Wahyudin *
Jawapos.com
YOGYAKARTA Biennale X-2009 bertajuk Jogja Jamming: Art Archives Movement akan dibuka secara resmi oleh Menteri Kebudayaan dan Pariwisata Jero Wacik pada 11 Desember di gedung Pameran Taman Budaya Jogjakarta.
Di luar dan dalam gedung yang dibangun pada 1996 itu, khalayak bisa menyaksikan puspa ragam karya seni rupa mutakhir milik 32 perupa kiwari Jogjakarta. Di antaranya, Budi Kustarto, Dadang Christanto, Eddie Hara, Eko Nugroho, Heri Dono, Ivan Sagita, Nyoman Masriadi, Pande Ketut Taman, Putu Sutawijaya, Wedhar Riyadi, dan Yunizar.
Dari situlah Yogyakarta Biennale X bakal memulai pertemuan kreatif dan komunikasi intrapersonal lintas generasi perupa Jogjakarta sebagai ikhtiar untuk menyurat yang silam, menyingkap yang tersembunyi, dan menggurat yang menjelang dalam sejarah, tradisi, dan kehidupan berseni rupa di Jogjakarta.

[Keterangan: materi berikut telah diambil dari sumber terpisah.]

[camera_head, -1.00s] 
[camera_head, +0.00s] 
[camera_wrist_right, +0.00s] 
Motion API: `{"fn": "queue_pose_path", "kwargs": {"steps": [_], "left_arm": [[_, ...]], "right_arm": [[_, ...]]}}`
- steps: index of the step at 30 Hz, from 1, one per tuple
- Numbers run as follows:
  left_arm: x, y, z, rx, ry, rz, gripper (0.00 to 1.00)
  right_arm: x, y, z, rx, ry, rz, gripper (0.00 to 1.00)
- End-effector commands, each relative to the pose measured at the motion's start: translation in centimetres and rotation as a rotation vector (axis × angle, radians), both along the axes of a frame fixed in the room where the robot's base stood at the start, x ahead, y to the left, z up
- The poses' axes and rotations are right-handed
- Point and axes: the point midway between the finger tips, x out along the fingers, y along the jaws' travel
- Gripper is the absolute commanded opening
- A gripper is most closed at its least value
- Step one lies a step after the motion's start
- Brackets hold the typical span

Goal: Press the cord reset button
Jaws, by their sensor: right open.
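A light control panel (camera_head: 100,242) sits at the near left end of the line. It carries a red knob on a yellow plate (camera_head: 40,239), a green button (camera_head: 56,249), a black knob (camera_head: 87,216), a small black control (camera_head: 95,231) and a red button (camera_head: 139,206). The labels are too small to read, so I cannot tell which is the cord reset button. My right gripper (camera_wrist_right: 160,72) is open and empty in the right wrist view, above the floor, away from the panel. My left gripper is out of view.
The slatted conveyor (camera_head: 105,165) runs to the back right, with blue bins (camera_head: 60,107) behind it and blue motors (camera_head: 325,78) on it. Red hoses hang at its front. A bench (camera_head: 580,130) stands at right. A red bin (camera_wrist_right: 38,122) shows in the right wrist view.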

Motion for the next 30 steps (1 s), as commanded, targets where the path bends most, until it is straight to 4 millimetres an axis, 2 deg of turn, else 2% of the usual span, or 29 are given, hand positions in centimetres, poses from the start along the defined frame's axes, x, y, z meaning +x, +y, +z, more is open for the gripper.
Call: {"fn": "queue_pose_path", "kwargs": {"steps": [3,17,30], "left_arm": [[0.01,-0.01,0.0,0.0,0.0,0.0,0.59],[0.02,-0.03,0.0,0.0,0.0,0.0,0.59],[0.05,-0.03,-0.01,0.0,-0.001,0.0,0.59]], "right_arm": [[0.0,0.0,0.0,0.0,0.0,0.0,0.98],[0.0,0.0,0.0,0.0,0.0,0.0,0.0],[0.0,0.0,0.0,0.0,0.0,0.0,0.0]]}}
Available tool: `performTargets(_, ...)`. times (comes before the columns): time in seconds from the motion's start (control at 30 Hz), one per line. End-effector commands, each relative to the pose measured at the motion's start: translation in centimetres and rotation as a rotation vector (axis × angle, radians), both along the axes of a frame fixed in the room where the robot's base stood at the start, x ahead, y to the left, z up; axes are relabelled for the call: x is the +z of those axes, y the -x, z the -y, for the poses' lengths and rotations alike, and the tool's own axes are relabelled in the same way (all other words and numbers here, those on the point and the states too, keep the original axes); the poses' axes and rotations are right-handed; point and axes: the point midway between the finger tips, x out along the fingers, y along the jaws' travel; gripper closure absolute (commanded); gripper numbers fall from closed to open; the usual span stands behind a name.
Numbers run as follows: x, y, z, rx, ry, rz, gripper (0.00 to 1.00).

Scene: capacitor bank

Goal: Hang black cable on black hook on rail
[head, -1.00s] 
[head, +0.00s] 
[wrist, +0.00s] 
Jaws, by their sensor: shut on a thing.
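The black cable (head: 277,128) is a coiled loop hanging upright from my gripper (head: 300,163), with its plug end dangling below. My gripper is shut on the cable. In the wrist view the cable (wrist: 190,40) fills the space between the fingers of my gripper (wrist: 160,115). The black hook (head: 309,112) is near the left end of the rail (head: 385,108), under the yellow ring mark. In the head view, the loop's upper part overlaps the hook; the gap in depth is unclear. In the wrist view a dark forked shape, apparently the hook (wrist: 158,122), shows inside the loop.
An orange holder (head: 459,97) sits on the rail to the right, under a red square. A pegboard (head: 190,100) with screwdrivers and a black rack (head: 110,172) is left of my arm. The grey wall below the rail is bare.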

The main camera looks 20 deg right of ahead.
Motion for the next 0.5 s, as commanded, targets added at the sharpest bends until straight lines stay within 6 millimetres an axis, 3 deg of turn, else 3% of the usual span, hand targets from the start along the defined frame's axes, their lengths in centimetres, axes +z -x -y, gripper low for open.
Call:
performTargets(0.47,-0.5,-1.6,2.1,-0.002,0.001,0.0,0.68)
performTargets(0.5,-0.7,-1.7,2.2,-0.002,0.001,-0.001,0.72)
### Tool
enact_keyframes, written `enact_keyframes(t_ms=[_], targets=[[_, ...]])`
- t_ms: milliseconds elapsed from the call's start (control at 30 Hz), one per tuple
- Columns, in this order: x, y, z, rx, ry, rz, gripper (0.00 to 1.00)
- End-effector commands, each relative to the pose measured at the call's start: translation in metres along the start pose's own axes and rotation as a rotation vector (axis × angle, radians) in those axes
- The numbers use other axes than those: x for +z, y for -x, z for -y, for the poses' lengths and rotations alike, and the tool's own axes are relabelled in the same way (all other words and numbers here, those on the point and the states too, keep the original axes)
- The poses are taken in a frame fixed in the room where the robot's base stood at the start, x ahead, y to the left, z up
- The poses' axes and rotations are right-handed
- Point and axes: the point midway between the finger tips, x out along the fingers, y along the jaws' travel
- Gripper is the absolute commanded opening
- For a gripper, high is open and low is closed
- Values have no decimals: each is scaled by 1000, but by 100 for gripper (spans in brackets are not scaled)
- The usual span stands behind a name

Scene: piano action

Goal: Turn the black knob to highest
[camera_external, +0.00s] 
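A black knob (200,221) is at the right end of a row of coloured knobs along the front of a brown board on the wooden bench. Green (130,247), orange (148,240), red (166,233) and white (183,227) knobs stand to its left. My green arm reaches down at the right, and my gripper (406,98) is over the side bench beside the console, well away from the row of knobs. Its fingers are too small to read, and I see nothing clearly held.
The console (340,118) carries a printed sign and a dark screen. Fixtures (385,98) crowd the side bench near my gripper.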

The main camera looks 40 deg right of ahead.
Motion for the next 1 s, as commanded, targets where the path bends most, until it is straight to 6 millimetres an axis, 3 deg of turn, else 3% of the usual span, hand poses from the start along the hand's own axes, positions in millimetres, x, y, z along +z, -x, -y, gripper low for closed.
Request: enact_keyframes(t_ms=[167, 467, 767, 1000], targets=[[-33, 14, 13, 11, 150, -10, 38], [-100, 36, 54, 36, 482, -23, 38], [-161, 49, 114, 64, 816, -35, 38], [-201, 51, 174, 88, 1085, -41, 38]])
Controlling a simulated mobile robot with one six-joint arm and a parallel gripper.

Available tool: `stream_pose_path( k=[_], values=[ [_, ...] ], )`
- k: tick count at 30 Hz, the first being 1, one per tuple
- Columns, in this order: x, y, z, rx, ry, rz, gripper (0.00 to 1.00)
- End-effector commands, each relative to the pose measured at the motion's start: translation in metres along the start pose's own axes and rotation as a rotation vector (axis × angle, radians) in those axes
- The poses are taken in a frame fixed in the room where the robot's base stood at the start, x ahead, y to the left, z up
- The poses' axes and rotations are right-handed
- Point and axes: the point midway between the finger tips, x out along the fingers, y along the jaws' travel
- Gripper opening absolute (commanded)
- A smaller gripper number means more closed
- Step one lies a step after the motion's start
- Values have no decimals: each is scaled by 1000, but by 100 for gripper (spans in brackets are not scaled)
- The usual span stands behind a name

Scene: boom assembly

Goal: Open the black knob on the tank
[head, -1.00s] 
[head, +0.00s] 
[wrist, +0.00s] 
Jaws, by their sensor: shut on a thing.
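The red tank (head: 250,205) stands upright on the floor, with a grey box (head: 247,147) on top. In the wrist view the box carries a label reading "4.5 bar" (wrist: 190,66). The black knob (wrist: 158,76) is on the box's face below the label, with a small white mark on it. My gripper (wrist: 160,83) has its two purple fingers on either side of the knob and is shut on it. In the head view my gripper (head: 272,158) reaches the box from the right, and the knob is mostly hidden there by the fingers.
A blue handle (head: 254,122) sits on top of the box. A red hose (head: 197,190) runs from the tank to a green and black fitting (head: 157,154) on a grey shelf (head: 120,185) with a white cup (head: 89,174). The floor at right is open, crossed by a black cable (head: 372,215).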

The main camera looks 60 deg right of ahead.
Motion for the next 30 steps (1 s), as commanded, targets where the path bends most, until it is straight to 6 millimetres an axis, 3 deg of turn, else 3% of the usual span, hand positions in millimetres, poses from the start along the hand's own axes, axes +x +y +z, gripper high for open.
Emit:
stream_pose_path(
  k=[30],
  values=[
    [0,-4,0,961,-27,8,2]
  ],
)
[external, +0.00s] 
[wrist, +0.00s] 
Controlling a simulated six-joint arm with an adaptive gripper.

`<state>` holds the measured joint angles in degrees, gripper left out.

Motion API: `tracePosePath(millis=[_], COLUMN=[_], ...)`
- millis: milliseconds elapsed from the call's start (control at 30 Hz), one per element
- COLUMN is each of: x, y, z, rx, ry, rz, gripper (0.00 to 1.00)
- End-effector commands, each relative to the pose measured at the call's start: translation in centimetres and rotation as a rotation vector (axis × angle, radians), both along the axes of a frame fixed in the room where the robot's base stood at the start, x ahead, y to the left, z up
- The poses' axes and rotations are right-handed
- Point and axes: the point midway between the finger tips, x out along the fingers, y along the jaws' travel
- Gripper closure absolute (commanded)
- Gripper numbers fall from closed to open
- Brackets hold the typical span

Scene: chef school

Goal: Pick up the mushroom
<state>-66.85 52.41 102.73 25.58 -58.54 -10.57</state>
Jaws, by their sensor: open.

Seperti kita tahu, seni rupa modern di Jogjakarta lahir bersamaan dengan hijrahnya pemerintah Republik Indonesia dari Jakarta ke Jogjakarta pada permulaan 1946. Dalam situasi yang penuh gelora revolusi itu, ikut serta sejumlah besar perupa, seperti Affandi, Hendra Gunawan, dan Sudjojono, juga generasi pemula seni rupa modern Indonesia di Jogjakarta lainnya, antara lain Basuki Resobowo, Doellah, Oesman Effendi, Rusli, Zaini, Nashar, Daoed Joesoef, dan Nasjah Djamin. Mereka lantas berhimpun dalam Seniman Indonesia Muda -bermarkas di Madiun pada 1946, kemudian pindah ke Solo, dan seterusnya di Jogjakarta hingga menemui ajalnya dalam kisruh politik pada pertengahan 1960-an.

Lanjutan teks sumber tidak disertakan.